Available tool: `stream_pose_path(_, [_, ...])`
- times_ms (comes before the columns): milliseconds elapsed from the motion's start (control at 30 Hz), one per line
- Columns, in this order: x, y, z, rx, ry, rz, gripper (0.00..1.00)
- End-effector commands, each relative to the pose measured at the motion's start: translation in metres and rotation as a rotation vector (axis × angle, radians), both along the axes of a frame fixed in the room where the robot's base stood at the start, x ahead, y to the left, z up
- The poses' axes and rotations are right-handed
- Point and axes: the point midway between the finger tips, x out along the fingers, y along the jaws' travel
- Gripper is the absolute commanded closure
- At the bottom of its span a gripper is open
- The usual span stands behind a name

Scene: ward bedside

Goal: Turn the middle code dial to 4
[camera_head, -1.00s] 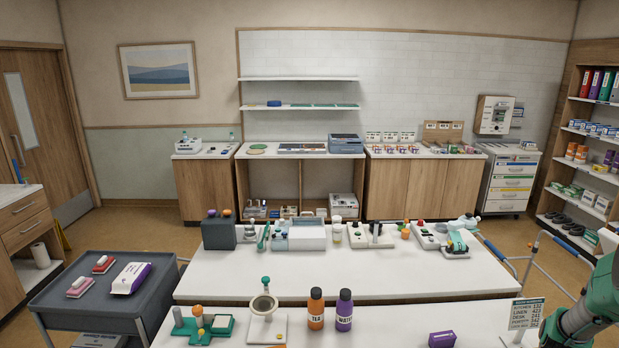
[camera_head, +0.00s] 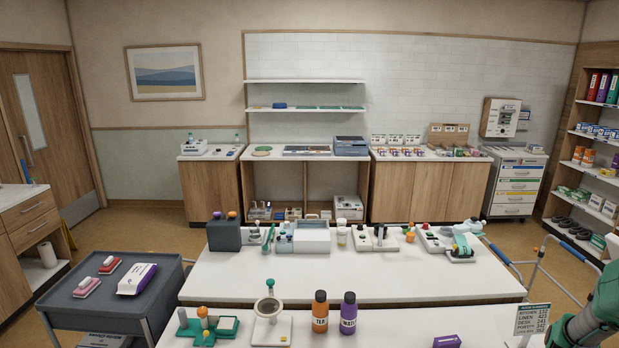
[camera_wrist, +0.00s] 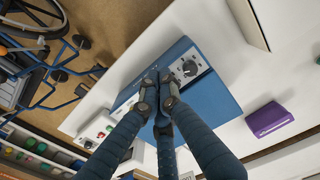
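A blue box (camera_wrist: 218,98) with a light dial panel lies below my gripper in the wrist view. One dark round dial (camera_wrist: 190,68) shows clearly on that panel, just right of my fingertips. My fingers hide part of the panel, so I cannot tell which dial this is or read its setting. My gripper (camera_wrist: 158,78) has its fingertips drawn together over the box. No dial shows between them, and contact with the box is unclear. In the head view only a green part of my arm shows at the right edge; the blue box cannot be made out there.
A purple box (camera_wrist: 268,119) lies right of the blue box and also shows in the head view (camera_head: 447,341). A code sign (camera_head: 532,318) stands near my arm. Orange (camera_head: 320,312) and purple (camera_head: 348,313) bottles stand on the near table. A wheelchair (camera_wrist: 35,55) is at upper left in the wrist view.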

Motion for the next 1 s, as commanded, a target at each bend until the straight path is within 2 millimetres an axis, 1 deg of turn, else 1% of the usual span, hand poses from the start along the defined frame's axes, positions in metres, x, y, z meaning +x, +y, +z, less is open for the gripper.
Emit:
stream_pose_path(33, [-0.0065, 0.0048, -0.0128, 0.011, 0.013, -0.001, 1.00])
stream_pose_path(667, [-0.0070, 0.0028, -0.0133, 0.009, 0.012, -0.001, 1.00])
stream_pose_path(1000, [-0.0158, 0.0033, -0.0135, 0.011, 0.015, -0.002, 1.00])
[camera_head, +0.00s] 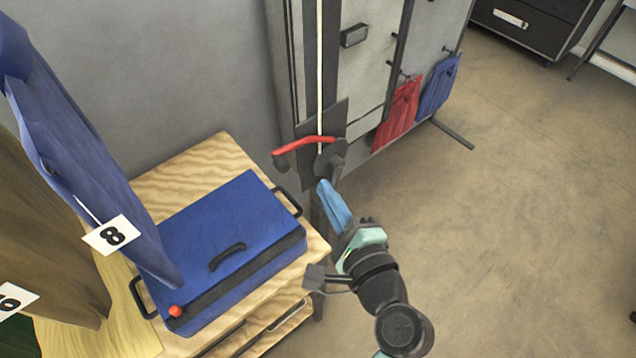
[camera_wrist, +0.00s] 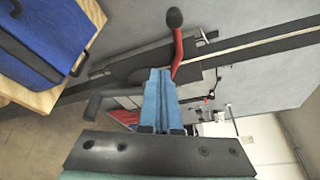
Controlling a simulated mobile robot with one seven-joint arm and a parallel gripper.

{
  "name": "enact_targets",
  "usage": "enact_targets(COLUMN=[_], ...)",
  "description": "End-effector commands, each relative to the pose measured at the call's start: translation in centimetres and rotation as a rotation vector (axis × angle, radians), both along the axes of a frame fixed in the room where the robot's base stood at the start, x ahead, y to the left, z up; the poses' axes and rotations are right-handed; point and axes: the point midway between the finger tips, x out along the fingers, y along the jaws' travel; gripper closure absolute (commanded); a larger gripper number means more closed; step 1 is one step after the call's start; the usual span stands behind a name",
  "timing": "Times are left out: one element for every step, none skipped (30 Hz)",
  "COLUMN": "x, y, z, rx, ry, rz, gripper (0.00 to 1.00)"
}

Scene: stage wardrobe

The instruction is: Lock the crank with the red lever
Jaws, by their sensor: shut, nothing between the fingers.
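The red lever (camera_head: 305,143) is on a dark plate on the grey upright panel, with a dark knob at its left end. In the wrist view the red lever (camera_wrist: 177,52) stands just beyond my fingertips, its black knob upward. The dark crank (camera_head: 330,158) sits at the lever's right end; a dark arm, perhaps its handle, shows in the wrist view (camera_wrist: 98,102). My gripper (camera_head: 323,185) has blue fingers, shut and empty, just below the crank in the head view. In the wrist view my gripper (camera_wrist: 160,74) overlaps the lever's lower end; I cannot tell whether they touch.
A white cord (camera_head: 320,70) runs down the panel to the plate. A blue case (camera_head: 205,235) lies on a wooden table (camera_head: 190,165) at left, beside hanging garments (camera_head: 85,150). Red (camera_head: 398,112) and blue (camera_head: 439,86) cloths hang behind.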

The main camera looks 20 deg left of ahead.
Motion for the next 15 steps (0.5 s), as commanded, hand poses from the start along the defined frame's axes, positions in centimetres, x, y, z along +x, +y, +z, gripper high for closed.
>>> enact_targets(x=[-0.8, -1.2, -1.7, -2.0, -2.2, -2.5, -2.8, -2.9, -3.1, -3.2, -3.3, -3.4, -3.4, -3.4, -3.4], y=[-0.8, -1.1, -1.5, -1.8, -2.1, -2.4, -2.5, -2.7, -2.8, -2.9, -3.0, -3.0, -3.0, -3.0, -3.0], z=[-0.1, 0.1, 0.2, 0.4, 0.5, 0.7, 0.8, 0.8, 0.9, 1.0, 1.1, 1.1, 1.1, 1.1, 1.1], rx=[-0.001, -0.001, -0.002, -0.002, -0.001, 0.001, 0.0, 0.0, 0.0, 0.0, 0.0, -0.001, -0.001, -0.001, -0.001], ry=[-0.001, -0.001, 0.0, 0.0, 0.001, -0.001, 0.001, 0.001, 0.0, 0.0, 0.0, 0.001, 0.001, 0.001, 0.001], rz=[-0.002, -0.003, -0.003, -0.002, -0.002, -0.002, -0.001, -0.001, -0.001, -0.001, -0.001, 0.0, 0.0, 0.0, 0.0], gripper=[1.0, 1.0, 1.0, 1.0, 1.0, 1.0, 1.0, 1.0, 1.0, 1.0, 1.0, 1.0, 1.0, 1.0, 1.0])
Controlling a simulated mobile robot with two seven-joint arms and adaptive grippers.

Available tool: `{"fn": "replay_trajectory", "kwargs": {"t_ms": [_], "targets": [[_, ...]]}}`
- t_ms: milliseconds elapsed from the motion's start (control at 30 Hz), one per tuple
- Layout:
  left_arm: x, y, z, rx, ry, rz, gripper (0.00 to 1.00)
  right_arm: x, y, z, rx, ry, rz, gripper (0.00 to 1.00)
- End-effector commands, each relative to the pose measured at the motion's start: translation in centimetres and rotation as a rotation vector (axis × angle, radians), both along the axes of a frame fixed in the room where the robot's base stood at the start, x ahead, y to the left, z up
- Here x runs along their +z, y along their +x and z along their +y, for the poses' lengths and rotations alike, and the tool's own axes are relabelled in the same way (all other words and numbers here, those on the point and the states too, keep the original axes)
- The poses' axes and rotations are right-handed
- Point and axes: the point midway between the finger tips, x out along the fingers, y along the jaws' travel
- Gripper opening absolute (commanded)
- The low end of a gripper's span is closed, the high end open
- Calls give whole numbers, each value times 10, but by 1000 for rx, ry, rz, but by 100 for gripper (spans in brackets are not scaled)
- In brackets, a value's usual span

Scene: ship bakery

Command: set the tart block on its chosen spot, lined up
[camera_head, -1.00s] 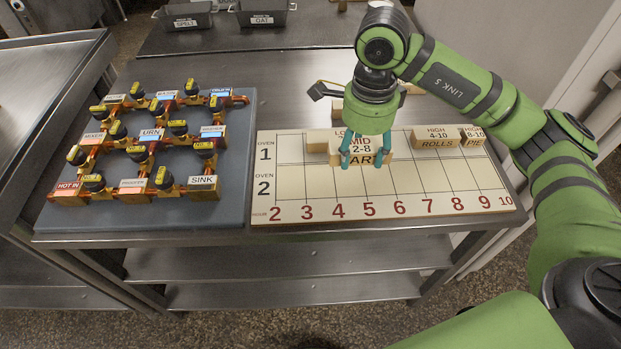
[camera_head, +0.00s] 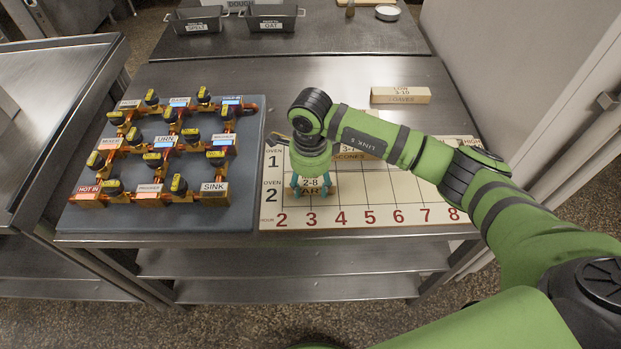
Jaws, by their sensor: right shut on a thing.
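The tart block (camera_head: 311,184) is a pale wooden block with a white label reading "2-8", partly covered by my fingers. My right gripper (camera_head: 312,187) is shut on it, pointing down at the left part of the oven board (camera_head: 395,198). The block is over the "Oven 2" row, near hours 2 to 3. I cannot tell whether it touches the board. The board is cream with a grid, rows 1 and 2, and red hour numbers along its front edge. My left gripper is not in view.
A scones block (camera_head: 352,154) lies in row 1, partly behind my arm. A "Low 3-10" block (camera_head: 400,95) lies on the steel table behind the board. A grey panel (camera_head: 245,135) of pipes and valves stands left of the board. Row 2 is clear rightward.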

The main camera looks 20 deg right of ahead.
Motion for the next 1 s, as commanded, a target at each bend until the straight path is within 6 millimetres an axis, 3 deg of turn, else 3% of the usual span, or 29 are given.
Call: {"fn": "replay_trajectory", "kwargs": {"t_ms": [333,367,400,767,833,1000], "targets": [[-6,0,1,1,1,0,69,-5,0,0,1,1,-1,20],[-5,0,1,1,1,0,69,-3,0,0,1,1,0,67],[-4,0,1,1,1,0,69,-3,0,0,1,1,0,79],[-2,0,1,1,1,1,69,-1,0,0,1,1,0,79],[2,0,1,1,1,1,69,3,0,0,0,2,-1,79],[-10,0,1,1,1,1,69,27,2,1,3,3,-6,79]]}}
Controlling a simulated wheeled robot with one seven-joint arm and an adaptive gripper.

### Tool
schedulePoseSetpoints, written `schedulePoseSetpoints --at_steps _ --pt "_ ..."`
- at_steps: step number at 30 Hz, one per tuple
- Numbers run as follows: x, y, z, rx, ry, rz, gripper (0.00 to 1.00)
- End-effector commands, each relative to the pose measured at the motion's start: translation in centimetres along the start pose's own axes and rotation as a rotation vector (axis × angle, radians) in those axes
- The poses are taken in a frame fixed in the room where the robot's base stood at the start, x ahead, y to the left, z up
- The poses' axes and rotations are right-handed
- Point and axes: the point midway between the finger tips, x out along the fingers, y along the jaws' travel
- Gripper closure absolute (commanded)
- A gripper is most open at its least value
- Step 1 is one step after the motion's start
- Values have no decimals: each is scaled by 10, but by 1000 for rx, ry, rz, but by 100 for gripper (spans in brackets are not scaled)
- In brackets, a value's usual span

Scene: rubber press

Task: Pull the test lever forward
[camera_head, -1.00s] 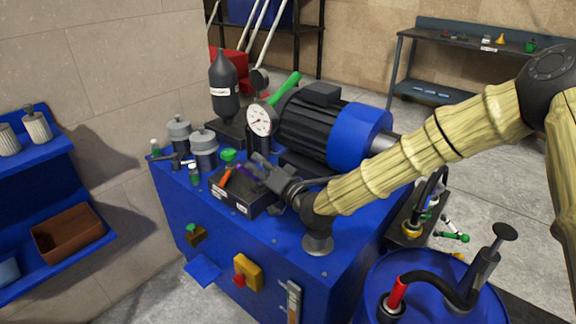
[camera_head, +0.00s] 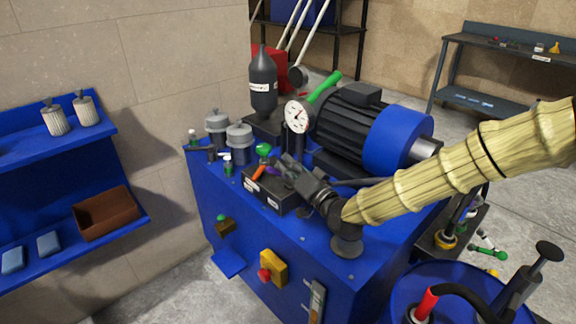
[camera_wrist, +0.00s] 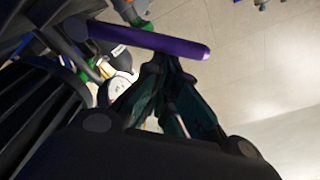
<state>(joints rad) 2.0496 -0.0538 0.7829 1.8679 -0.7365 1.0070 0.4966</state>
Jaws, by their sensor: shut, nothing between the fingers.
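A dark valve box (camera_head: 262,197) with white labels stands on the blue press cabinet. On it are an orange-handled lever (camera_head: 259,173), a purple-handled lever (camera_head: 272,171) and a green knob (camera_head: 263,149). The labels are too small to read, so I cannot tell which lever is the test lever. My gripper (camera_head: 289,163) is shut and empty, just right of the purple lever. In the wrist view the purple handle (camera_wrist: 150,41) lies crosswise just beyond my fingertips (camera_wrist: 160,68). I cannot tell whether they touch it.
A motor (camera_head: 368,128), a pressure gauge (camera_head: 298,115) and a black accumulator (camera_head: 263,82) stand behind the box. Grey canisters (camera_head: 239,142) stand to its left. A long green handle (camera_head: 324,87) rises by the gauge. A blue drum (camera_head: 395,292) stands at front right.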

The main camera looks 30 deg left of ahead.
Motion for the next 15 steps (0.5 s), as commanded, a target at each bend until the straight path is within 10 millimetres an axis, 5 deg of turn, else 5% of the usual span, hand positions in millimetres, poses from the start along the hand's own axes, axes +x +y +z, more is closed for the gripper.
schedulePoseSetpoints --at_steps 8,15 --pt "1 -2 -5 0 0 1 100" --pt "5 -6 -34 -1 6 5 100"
....................
Beginning with the line with "- The poses are", repeat the entries above exactly, up to and including the last line, leaving out pictures.

- The poses are taken in a frame fixed in the room where the robot's base stood at the start, x ahead, y to the left, z up
- The poses' axes and rotations are right-handed
- Point and axes: the point midway between the finger tips, x out along the fingers, y along the jaws' travel
- Gripper closure absolute (commanded)
- A gripper is most open at its least value
- Step 1 is one step after the motion's start
- Values have no decimals: each is scaled by 10, but by 1000 for rx, ry, rz, but by 100 for gripper (spans in brackets are not scaled)
- In brackets, a value's usual span

Scene: rubber press

Task: Pull the test lever forward
[camera_head, -1.00s] 
[camera_head, +0.00s] 
[camera_wrist, +0.00s] 
<state>(joints rad) 2.0496 -0.0538 0.7829 1.8679 -0.7365 1.0070 0.4966</state>
Jaws, by their sensor: shut, nothing between the fingers.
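A dark valve box (camera_head: 262,197) with white labels stands on the blue press cabinet. On it are an orange-handled lever (camera_head: 259,173), a purple-handled lever (camera_head: 272,171) and a green knob (camera_head: 263,149). The labels are too small to read, so I cannot tell which lever is the test lever. My gripper (camera_head: 289,163) is shut and empty, just right of the purple lever. In the wrist view the purple handle (camera_wrist: 150,41) lies crosswise just beyond my fingertips (camera_wrist: 160,68). I cannot tell whether they touch it.
A motor (camera_head: 368,128), a pressure gauge (camera_head: 298,115) and a black accumulator (camera_head: 263,82) stand behind the box. Grey canisters (camera_head: 239,142) stand to its left. A long green handle (camera_head: 324,87) rises by the gauge. A blue drum (camera_head: 395,292) stands at front right.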

The main camera looks 30 deg left of ahead.
Motion for the next 15 steps (0.5 s), as commanded, a target at each bend until the straight path is within 10 millimetres an axis, 5 deg of turn, else 5% of the usual span, hand positions in millimetres, poses from the start along the hand's own axes, axes +x +y +z, more is closed for the gripper.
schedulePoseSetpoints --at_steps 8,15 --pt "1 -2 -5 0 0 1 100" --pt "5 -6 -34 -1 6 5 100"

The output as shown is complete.